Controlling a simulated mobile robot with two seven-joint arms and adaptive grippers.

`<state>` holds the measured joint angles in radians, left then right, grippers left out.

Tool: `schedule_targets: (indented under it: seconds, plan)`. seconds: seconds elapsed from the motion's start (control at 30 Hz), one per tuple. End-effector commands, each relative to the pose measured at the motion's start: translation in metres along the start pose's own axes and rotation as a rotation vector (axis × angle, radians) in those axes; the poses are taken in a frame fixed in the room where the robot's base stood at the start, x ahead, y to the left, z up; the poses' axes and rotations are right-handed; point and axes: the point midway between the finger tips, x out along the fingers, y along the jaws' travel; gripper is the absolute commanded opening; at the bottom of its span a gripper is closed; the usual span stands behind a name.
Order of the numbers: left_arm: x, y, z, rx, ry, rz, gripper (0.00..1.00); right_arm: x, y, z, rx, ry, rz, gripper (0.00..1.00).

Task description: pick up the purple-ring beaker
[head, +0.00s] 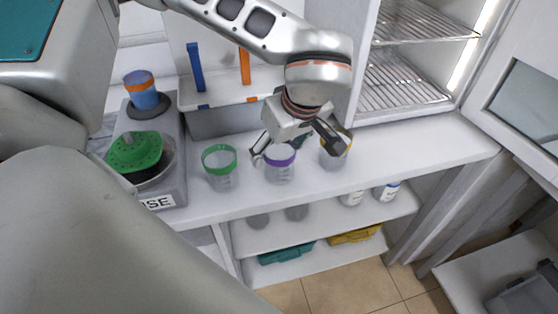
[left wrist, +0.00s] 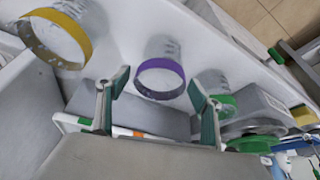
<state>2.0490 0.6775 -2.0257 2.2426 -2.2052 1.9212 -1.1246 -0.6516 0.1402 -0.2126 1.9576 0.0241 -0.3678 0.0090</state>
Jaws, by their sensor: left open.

★ ★ ★

> [Work to do]: Pictures are excluded; output everything else in the data verbatim.

> [Correct answer]:
Controlling a simulated mobile robot with two seven-joint arms and adaptive grippers.

`<state>` holds the measured joint angles in radians, left then right, grippers left out.

Tool: `schedule_targets: (indented under it: seconds, plan)`. seconds: seconds elapsed from the motion's start (control at 30 Hz), one per tuple. End-effector commands, each relative to the pose measured at the motion's start: translation in metres along the start pose's own axes and rotation as a rotation vector (axis × angle, radians) in those axes; the poses are taken in a frame fixed in the room where the robot's base stood at the start, x ahead, y to the left, z up; the poses' axes and rotations are right-handed; point and axes: the point midway between the finger tips, x out along the fingers, y along the jaws' travel; gripper is the absolute commanded opening; at the bottom of its span a gripper is closed; the usual span stands behind a name.
Order of the numbers: left_arm: x, y, z, rx, ry, rz, gripper (0.00..1.00); right_arm: x, y, z, rx, ry, rz, gripper (0.00..1.00).

Task description: pick up the purple-ring beaker
[head, +0.00s] 
[left wrist, +0.00s] 
<state>2.0490 0.6775 -2.0257 2.2426 -2.2052 1.9212 -1.1246 -0.6516 0.1402 -0.2126 1.9576 0.0241 -0.3678 0.0090</state>
Jaws, by their sensor: left open.

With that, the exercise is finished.